Big Bicycle Across Missouri (Big BAM) rode through Waynesville on their fourth day to enjoy a rest day full of food, music and relaxation. The riders started arriving around 10 a.m. on Wednesday, June 20. This is the first time Waynesville has been hosted as Big BAM stop. Bicyclists gathered into Waynesville City Park to rest for the day and departed in the morning.

Mayor Luge Hardman said a lot of planning went into the event after they were selected by Big BAM to serve as a stop for bicyclist. “Something that involves this many people is always a logistic ‘adventure.’ People might say it’s a logistic nightmare, but I’m going to call it an adventure,” Mayor Hardman said.

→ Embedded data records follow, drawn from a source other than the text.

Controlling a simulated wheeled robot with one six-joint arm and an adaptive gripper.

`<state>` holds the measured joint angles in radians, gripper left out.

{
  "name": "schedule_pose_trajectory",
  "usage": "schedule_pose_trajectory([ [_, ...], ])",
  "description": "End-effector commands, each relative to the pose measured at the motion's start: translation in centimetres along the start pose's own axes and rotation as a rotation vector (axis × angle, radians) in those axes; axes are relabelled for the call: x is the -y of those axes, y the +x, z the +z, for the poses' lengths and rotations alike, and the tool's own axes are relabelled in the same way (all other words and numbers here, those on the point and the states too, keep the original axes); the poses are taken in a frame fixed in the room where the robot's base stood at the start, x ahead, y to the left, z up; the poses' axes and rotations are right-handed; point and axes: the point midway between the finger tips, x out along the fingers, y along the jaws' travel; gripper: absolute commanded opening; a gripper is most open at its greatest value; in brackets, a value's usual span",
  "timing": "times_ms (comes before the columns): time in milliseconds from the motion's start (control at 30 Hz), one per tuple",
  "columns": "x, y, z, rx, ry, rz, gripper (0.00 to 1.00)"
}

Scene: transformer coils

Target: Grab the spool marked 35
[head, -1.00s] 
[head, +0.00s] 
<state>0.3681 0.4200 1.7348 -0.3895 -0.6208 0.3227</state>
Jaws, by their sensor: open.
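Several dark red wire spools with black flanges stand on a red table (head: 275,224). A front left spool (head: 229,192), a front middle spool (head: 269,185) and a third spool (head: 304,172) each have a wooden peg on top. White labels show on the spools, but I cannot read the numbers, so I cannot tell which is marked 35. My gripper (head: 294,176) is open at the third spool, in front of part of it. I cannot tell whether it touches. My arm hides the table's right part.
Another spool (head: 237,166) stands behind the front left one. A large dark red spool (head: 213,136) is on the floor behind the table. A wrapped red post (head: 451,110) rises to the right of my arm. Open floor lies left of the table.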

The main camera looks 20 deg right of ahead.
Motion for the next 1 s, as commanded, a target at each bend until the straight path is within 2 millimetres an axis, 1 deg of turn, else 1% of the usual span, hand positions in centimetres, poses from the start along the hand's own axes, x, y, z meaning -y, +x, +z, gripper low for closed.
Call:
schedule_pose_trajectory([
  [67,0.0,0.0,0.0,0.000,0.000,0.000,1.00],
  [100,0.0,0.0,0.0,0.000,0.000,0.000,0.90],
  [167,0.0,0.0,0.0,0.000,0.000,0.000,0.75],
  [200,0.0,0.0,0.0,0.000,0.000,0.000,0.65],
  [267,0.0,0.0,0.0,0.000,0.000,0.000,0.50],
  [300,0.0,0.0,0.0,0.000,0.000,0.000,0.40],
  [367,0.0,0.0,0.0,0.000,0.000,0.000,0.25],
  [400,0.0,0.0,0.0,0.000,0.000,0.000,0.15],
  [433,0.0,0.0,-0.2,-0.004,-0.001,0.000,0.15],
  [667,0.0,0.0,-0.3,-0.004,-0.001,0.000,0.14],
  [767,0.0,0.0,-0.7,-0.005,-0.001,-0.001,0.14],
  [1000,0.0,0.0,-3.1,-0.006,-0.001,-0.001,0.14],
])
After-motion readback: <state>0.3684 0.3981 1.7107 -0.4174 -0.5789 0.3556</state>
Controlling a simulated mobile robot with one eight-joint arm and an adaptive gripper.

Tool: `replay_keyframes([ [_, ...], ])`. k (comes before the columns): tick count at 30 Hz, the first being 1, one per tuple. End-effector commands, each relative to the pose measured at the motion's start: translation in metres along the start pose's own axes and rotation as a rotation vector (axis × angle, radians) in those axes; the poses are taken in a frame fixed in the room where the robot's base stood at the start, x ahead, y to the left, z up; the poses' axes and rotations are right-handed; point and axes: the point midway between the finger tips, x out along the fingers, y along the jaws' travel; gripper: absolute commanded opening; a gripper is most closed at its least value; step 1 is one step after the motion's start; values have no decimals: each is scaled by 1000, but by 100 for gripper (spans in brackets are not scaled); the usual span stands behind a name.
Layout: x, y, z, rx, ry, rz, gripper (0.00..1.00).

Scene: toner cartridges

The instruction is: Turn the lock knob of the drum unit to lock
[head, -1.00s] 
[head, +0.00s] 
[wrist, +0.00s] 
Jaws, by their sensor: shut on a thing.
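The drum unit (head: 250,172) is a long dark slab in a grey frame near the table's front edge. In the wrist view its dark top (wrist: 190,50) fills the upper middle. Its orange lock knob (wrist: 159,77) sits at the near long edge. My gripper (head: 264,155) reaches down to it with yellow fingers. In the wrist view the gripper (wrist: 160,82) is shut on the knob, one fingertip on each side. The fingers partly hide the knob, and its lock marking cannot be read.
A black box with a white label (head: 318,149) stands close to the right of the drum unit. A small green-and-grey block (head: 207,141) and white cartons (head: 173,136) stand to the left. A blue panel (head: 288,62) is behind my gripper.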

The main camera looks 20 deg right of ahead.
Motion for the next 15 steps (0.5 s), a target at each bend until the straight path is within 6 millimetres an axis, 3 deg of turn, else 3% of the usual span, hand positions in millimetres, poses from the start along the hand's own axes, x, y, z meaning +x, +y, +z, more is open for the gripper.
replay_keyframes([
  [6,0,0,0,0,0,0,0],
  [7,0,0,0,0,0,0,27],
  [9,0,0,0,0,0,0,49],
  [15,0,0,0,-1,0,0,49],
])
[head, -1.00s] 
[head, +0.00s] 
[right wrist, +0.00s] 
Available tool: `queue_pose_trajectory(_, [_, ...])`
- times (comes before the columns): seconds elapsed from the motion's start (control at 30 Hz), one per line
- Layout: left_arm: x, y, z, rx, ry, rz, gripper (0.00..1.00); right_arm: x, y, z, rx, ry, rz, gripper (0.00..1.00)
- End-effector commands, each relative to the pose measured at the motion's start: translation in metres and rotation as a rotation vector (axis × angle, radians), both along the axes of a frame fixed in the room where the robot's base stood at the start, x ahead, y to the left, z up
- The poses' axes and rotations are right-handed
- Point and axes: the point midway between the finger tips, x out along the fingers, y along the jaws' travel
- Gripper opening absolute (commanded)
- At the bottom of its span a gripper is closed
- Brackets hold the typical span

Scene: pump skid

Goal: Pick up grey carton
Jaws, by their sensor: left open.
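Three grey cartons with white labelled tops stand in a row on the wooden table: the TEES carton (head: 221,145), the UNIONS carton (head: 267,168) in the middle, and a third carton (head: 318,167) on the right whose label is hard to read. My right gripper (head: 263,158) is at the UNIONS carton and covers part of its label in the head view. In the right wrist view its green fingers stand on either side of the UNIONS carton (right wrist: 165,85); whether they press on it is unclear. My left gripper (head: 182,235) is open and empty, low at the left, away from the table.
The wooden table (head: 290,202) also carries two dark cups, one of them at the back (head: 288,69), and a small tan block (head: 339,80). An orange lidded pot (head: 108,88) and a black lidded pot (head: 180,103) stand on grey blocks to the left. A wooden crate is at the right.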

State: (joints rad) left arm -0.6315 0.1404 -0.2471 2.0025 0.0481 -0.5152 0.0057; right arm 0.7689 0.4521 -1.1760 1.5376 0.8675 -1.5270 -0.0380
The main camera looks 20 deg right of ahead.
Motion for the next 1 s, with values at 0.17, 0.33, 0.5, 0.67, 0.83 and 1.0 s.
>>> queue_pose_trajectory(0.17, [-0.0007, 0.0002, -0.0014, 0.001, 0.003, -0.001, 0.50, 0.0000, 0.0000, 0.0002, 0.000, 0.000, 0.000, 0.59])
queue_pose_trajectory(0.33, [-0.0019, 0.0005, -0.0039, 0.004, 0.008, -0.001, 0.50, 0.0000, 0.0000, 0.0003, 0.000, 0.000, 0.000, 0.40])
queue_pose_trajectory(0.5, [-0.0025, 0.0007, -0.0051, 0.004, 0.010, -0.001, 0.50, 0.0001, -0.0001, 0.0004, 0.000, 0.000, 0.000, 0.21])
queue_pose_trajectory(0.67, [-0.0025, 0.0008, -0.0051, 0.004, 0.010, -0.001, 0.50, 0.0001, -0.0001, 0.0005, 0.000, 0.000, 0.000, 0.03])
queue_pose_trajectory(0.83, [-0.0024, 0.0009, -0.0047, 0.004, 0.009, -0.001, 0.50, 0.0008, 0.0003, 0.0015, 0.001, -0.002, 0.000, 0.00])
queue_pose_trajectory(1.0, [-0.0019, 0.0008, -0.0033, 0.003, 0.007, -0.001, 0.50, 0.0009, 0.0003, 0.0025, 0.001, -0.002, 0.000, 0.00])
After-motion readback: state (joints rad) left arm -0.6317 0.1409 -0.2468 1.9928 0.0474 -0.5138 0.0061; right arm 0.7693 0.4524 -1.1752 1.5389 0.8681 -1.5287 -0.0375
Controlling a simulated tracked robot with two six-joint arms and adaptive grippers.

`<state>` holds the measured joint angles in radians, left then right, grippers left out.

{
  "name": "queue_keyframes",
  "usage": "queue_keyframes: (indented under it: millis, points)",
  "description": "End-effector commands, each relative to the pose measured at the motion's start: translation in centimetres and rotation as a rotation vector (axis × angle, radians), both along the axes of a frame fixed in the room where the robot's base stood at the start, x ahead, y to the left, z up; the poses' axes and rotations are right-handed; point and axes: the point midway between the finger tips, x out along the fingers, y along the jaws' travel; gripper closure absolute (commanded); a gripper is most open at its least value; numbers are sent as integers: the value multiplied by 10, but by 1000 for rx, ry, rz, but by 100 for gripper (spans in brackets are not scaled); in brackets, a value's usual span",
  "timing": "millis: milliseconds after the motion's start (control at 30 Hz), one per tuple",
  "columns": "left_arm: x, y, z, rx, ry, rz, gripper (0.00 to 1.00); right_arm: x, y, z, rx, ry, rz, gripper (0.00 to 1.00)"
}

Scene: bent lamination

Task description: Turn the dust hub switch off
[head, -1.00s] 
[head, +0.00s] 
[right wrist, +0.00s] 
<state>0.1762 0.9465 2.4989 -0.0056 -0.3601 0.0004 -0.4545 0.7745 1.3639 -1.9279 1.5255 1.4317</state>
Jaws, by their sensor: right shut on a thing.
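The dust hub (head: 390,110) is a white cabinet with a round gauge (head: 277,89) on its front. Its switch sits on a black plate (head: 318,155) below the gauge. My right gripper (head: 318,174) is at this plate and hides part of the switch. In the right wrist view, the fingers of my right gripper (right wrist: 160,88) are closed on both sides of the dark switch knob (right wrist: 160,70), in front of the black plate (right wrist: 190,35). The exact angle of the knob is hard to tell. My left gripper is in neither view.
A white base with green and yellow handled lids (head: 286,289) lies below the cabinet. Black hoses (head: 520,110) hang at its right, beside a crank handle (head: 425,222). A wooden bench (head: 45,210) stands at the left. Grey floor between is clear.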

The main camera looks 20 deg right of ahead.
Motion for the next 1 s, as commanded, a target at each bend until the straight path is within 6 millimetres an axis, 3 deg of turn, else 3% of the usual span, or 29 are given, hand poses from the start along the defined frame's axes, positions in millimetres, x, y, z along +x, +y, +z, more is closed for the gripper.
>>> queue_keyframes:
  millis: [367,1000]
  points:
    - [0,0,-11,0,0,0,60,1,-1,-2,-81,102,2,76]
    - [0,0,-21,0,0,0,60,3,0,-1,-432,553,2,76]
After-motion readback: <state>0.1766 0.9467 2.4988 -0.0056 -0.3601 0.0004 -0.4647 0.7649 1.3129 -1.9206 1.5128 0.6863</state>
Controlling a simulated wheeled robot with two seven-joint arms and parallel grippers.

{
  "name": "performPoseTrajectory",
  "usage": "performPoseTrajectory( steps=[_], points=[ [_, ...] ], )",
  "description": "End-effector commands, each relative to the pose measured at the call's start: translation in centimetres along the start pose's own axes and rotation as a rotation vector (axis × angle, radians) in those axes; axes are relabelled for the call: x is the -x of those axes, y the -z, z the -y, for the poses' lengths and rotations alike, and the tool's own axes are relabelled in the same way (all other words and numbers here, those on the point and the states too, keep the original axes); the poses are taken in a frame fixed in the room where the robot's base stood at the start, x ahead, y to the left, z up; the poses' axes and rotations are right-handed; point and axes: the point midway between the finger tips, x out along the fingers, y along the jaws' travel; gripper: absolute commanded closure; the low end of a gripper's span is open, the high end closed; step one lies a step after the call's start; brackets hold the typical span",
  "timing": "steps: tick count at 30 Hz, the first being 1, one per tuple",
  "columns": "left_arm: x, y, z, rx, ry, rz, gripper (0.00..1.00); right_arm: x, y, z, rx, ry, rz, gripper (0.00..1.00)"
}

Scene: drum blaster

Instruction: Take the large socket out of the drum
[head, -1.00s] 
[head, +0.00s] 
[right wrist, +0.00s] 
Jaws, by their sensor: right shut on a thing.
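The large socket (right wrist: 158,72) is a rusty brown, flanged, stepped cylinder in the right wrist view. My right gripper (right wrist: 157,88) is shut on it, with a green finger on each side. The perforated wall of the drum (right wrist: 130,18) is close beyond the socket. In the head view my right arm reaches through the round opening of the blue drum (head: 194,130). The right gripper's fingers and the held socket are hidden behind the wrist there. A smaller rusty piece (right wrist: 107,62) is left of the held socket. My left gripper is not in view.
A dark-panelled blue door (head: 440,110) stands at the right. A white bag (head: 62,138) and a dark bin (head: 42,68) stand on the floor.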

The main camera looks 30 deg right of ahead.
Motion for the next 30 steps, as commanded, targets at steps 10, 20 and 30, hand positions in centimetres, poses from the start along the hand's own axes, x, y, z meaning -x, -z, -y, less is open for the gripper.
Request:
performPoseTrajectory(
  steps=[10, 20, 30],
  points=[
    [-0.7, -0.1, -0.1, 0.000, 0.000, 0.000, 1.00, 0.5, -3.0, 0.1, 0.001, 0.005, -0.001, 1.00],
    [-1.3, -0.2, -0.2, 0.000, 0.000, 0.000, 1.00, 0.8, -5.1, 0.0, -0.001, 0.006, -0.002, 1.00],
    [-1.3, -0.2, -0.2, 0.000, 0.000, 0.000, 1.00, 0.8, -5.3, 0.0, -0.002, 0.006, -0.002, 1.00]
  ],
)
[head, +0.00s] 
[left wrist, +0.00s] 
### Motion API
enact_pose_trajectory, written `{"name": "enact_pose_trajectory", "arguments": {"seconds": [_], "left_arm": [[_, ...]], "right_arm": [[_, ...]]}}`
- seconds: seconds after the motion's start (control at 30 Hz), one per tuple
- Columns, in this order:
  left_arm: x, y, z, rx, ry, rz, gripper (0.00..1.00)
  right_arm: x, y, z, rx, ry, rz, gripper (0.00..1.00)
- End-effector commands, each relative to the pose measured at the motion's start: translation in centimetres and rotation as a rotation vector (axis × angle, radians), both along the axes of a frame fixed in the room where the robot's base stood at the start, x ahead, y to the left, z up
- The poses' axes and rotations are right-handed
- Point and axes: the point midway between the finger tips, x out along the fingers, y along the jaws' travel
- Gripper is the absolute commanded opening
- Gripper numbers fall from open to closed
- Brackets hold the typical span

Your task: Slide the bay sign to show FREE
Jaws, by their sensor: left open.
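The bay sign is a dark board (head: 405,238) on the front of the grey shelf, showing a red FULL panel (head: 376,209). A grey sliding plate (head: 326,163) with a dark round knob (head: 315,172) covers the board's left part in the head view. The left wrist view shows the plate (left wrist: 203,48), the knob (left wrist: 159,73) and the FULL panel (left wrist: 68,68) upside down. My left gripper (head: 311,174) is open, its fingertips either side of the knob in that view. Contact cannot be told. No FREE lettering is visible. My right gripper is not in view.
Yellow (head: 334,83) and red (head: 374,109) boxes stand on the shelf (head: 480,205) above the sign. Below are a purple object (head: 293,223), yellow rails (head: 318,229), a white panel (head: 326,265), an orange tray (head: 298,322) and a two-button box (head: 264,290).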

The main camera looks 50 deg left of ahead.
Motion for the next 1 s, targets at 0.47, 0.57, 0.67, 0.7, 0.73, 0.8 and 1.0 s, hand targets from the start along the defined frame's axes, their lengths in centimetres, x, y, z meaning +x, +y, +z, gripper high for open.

Mayor Hardman said planning the event started months before the arrival date. “We started planning this late last year,” Mayor Hardman said. Hardman said a committee was formed to help organize and coordinate the first event. “When we knew we were going to be a stop, we began to put together a committee,” Hardman continued.

Challenges were faced by all riders from the rolling hills of the Ozarks to the mugginess and heat of Missouri, but some riders, like 55-year-old David Thurneysen from San Antonio, TX, welcome the challenges. “There are a lot of hills. I enjoy the hills but day after day, it begins to be a lot. I’m one of the riders that started in Oklahoma,” Thurneysen said.

“We did the Oklahoma Freewheel. We started on the Texas border and rode across Oklahoma. We met up with Big BAM in Joplin. So, this is week two for me… Last year, I did Wisconsin and I met up with some people and we shared an email list. We sort of voted on rides that looked interesting this year and the Route 66 link up with two rides was the number one choice,” Thurneysen said.

47-year old Jennifer Neill from Fayetteville, AR said her experiences on Big BAM has been enjoyable. “It’s been really enjoyable. The first day’s heat, that’s about it,” Neill said, who had completed similar journeys in other states alongside her partner. “We rode Freewheel last year,” Neill said. “We try to do a state a year. We read good things about BAM and here we are,” Neill said.

Others like 21-year-old first timer Jimmy Foster from West Plains, MO, an engineer said staying hydrated is the biggest challenge. “I learned my lesson a couple of days ago,” Foster said. “The thing that got me most, when I got done with the ride, I was so dehydrated that I knew I had to eat, but I didn’t want to. I wasn’t hungry… I’d say that’s the biggest challenge for me.”

Foster also jokingly said he wanted a cheap way for a week-long vacation. “I didn’t really hope to get anything out of it. All I was going for was the cheapest vacation I can find about a week long,” Foster said.

Mayor Hardman said she is hopeful Big BAM considers Waynesville to serve as a layover stop for next year’s route. “It just depends on the route. They choose different routes. I wouldn’t expect for them to come back to Route 66 this soon, but we would obviously welcome them. What’s great for us is getting the word out about Waynesville,” Hardman said. “We’re thrilled to have them here.”